BOSTON (CBS) – More Dumb Money Moves:

  • Not taking advantage of your employer’s matching contribution. The match is free money!
  • Not contributing to your retirement plan because you don’t like the choices. Even a mediocre plan is better than no plan especially if your employer matches.
  • Choosing the “safest” investment without understanding that all investments have risk.
  • Choosing the most aggressive investment thinking it will produce the greatest return.
  • Basing your investment choices on what your friend has chosen for her portfolio.
  • Putting all retirement assets into company stock. Not prudent to have more than 25-35% invested in company stock. Some experts will tell you at max 10% but try to tell that to the Apple employees. The risk here is that there is no diversification.
  • Cashing out your retirement savings when you leave your job. Over 50% of plan participants take the money and spend it rather than roll it into an IRA. Let’s say you have $5,000 in your retirement plan, the company is required to withhold 20% if you want to take your money out. So you’ll get $4,000. And when you file your taxes you will owe a 10% penalty, which will amount to $500. If you had left that money in a tax deferred account for another 30 years and you got an 8% return, you would have had over $50,000.
  • Not regularly checking account statements against pay stubs to be sure the account is being credited properly and your contributions are invested as selected.
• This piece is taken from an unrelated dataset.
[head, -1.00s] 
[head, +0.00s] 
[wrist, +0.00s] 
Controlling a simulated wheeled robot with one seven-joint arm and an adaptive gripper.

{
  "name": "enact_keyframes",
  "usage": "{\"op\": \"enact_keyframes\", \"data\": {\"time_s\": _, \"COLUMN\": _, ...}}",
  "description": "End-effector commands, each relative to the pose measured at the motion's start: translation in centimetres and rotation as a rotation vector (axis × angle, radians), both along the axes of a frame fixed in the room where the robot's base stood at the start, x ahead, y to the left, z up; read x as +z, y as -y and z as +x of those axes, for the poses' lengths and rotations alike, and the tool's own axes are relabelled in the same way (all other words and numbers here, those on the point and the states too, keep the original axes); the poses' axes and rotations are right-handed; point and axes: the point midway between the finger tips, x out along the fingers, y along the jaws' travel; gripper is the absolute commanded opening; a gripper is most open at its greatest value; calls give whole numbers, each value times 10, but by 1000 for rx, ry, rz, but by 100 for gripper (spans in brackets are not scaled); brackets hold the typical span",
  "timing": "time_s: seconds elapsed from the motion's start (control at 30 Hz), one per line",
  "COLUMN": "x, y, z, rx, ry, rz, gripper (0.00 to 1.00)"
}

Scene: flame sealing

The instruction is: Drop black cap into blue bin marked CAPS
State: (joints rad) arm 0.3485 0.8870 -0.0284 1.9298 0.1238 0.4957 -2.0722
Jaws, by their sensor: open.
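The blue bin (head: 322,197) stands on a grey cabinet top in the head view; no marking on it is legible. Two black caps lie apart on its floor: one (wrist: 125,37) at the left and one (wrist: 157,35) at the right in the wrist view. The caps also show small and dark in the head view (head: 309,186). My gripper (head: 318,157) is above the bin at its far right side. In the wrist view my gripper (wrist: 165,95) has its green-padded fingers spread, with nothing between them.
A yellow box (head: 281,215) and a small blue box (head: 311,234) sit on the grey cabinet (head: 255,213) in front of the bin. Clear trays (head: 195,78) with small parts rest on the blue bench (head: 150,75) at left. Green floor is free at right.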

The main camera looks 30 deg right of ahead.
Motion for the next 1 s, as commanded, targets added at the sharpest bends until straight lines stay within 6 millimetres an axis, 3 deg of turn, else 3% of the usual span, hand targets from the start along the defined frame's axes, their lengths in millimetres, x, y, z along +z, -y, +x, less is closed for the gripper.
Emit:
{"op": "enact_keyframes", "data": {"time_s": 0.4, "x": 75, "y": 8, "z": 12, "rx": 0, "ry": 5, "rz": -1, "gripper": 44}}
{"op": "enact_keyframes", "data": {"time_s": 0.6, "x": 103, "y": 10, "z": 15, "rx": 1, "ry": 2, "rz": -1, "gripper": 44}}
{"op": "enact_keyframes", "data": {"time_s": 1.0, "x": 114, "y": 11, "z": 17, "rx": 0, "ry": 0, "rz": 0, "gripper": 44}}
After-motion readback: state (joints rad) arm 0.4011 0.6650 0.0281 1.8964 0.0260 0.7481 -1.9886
  • Making choices based simply on the number of funds. If the company offers 10 funds, you put 10% into each fund.
  • Making investment selections for a retirement plan without taking into account what else you own. You should be looking at your aggregate portfolio including a spouse’s retirement plan as well as your personal investments.
  • Trying to time the market. This often leads to employees selling low and buying high.